Elle est aussi compétente pour contrôler les décisions de la Chambre des représentants ou de ses organes relatives au contrôle des dépenses électorales engagées pour les élections de cette assemblée législative.
2°) Normes de contrôle de la Cour constitutionnelle
La Cour constitutionnelle s’est vu attribuer, par l’article 142 de la Constitution, le pouvoir exclusif de contrôler les normes de nature législative au regard des règles qui déterminent les compétences respectives de l’État fédéral, des communautés et des régions. Ces règles de compétence figurent tant dans la Constitution que dans les lois relatives à la réforme des institutions dans la Belgique fédérale. Ces lois sont généralement adoptées à une majorité spéciale.
En outre, la Cour constitutionnelle a le pouvoir de se prononcer sur la violation, par une norme de nature législative, des droits et libertés fondamentaux garantis par le titre II de la Constitution, intitulé « Des Belges et de leurs droits » (articles 8 à 32), ainsi que des articles 143, § 1er, (principe de la loyauté fédérale), 170 (principe de légalité en matière fiscale), 172 (principe d’égalité en matière fiscale) et 191 (protection des étrangers) de la Constitution.
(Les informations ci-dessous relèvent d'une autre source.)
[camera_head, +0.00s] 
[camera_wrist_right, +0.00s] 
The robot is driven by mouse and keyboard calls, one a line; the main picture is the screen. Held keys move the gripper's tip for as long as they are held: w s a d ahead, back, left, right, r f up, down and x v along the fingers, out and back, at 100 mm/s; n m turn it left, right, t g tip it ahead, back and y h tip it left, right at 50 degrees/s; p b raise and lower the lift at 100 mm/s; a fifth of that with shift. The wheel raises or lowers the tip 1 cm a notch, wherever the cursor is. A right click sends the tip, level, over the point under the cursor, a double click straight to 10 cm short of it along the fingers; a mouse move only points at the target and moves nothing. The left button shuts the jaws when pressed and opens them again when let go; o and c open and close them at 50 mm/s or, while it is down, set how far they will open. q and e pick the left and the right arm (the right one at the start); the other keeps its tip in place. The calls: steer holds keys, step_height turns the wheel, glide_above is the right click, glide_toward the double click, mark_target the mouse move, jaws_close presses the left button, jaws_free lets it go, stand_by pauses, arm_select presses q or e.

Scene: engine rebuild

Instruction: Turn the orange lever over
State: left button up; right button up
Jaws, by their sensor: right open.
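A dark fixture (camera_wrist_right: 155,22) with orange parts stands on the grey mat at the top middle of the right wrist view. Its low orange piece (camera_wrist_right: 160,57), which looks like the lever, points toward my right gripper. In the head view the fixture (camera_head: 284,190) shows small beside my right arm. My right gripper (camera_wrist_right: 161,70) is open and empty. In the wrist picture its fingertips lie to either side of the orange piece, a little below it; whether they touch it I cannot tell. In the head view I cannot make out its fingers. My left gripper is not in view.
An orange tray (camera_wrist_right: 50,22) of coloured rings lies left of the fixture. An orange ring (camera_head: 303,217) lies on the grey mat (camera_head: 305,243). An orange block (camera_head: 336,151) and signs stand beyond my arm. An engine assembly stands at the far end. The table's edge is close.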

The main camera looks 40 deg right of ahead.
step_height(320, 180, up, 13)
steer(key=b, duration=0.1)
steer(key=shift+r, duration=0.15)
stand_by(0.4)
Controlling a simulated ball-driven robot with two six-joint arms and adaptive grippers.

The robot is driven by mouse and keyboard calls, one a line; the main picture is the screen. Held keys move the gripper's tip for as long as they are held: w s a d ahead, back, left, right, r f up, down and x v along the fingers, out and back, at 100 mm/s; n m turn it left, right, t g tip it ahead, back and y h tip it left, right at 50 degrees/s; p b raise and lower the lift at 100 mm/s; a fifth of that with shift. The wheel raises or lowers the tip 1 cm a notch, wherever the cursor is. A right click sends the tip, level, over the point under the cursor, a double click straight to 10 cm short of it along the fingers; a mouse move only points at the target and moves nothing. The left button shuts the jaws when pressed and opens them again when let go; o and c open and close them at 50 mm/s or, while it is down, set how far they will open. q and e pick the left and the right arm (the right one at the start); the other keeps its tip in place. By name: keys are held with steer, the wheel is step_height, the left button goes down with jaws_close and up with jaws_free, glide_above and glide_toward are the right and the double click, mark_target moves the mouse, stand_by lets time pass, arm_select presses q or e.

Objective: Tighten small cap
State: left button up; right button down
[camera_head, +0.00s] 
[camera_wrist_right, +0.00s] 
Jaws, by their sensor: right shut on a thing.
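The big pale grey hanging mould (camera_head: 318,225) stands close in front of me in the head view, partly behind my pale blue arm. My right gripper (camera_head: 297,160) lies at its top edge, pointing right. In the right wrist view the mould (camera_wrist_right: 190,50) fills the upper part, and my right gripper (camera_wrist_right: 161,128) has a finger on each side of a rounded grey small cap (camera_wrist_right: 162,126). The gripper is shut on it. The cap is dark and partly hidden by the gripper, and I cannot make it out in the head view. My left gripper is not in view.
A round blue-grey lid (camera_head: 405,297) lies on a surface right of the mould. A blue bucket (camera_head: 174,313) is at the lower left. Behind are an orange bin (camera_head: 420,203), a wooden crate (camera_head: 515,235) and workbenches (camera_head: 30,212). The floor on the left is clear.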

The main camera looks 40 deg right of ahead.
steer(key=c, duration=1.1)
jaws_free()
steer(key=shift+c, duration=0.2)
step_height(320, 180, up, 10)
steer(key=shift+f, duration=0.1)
La Cour implique les droits fondamentaux, tels qu’ils sont consacrés dans les conventions internationales ainsi qu’en droit de l’Union européenne, dans son contrôle des normes législatives. Ces droits fondamentaux peuvent être invoqués en combinaison avec les articles 10 et 11 de la Constitution, qui garantissent le principe d’égalité et de non-discrimination. La Cour considère que la violation d’un droit fondamental constitue nécessairement la violation du principe d’égalité et de non-discrimination. La Cour considère également que lorsqu’une disposition conventionnelle a une portée totalement ou partiellement analogue avec une disposition constitutionnelle relevant de ses normes de contrôle, ces deux normes forment un ensemble indissociable. Dès lors, la Cour tient compte de la disposition conventionnelle dans son examen.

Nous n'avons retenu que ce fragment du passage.